Chi vuole saperne di più, guardi su Internet le recensioni apparse nell’ultimo anno e mezzo sulle maggiori testate straniere e italiane. Non è questa la sede per tessere le lodi di Battistoni, anche perché gli entusiasmi non sempre sono forieri di successi di lungo periodo. Il compito del vostro “chroniqueur” è di recensire un Barbiere di Siviglia che, visto e ascoltato il 15 aprile, la sera del 26 aprile andrà, in diretta da Parma, in alta definizione, su alcuni di principali canali televisivi dedicati alla musica classica e in 400 sale cinematografiche italiane e straniere.

La direzione musicale di Battistoni sfata una leggenda: quella secondo cui sino a La Donna del Lago nel 1819 , Rossini avesse dato poca importanza all’orchestrazione – lui sì era semi-autodidatta! –  e considerato l’orchestra principalmente un supporto all’azione e alle voci. Rossini aveva 24 anni quando, in pochi giorni, compose Il Barbiere – la stessa età di Battistoni che, visto da vicino, sembra un diciottenne. Rossini era un giovanotto con una vita amorosa complicata. L’orchestrazione del Barbiere diretto da Battistoni lo mette in luce sin dalla sinfonia, condotta dilatando i tempi per farvi percepire non solo le mille bolle scoppiettanti ma anche una forte carica erotico-sentimentale. Non per nulla la stessa partitura era stata utilizzata dal pesarese per due  opere molto “serie”, Aureliano in Palmira ed Elisabetta Regina d’Inghilterra.

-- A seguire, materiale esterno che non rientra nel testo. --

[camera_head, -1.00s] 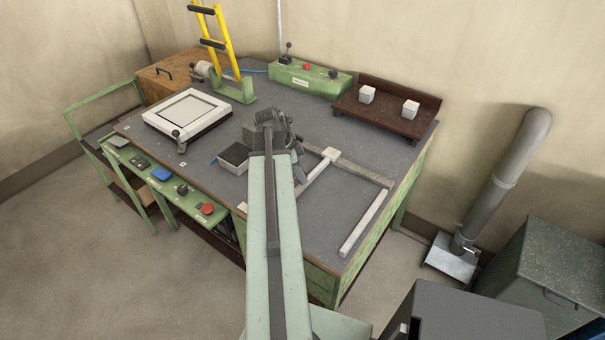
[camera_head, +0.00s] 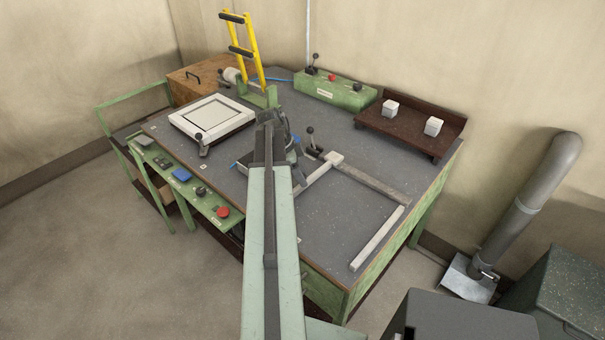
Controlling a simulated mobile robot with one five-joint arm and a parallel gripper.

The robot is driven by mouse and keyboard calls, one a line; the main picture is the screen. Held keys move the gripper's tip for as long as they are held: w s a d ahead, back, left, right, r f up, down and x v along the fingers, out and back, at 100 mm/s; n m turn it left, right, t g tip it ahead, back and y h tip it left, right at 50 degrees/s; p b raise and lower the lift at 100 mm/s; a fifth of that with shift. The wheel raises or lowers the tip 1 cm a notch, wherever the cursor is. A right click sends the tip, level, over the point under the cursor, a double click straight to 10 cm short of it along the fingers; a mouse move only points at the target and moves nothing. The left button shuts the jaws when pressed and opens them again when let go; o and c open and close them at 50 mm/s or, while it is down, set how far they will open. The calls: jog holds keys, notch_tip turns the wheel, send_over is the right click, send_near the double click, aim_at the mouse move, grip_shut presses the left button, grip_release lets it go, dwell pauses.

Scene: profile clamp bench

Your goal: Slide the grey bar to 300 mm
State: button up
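A flat grey bar (camera_head: 372,183) lies on the bench top, running from a pale corner block (camera_head: 334,158) toward the right. A paler bar (camera_head: 377,239) lies near the right front edge, its far end close to the grey bar's right end. Another pale bar (camera_head: 317,177) runs from the corner block down-left, its near end behind my arm. My gripper (camera_head: 275,128) is at the far end of my arm, left of the corner block and apart from the grey bar. Its fingers are hidden or too small to tell open from shut. No millimetre scale is readable.
A black-knobbed lever (camera_head: 311,140) stands beside the corner block. A dark box (camera_head: 247,160) is partly behind my arm. A white framed plate (camera_head: 212,118), a green control box (camera_head: 335,92) and a brown rack (camera_head: 411,124) with two white blocks stand around. Bench top between the bars is clear.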

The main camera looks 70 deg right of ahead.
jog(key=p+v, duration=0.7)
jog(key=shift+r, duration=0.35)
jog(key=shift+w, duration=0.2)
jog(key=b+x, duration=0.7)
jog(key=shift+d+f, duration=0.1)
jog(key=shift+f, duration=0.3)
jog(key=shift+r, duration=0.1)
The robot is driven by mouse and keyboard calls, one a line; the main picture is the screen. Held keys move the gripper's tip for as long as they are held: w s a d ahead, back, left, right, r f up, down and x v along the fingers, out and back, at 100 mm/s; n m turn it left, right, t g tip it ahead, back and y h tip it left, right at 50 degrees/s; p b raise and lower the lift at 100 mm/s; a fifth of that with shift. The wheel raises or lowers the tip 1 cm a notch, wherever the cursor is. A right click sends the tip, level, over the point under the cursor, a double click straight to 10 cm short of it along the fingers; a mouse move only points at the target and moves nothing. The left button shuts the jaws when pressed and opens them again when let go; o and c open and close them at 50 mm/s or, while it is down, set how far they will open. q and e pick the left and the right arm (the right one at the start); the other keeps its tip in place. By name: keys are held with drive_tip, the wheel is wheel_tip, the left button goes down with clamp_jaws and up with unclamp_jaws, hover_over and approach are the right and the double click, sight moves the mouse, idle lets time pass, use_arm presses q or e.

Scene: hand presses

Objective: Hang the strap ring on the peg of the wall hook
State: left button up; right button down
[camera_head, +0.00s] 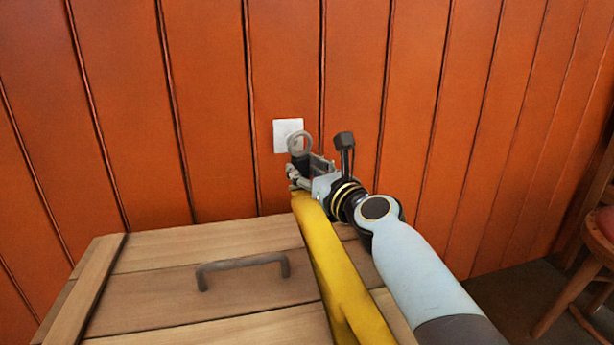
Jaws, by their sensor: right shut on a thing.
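The strap ring (299,143) is a grey ring at the top of a yellow strap (338,265). My right gripper (297,172) is shut on the strap ring and holds it up in front of the wall hook. The strap hangs down from the gripper across the wooden crate. The wall hook shows as a white square plate (284,128) on the orange wall. The ring overlaps the plate's lower right part in this view. The peg is hidden or cannot be made out, so I cannot tell whether the ring is around it. My left gripper is not in view.
A wooden crate or chest (150,292) with a dark handle (242,263) stands below, against the orange plank wall (210,100). A wooden chair with a red seat (606,222) stands at the right edge. The wall around the plate is clear.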

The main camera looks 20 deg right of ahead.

La raffinatezza dell’orchestrazione (pur se con pochi strumenti, come era nelle disponibilità dei teatri romani nel 1816) si avverte non solo nel noto interludio del secondo atto (la tempesta) ma nella deliziosa scena tra Bartolo (Bruno Praticò) e Rosina nel primo atto, nel concertato alla fine del primo atto e – immaginate – nell’aria considerata “maledetta” per il tenore alla fine dell’opera – quella “Cessa di più resistere” che creata da Rossina una dozzina d’anni dopo il debutto del lavoro è scomparsa sino alla metà degli Anni Settanta quando Rockwell Blake insistette per “riaprirla”. Ora unicamente Florèz, Pirgu e pochi altri la cantano: dopo una terrificante serie di “Do” acuti, l’aria si tramuta in un rondò. In settembre a Palermo, l’atletico (anche vocalmente) Dmitry Korchak, non l’ha affrontata. A Parma, Battistoni (che presenta un Barbiere senza tagli, di una durata di tre ore ed un quarto, intervallo compreso) gliela fa cantare: il risultato è più che buono.

Altre notazioni di rilievo: nell’arco di pochi mesi è migliorata alla grande la dizione di Ketevan Kemoklidze, un contralto di coloratura da seguire nei prossimi anni. Di buon  livello, Luca Salsi (Figaro), Giovanni Furlanetto (Basilio) e Natalian Roman (Berta). Dell’allestimento si è detto: divertente ma tradizionale. In effetti, dei tanti tentativi di “svecchiare” il capolavoro rossiniano visti e ascoltati negli ultimi anni, quello del Teatro Massimo di Palermo nel settembre 2010 è stato uno dei più riusciti: imperniato su, Figaro come un lavoratore “precario” dai mille mestieri in un primo Ottocento come lo vedrebbe Mirò (scene essenziali e facilmente trasferibili in altri teatri, importantissimo il gioco di luci) ma come lo metterebbe in scena Almodovàr (quindi, piccante e pieno di sotto-intesi).  Il Teatro Regio di Parma avrebbe dovuto farci un pensierino.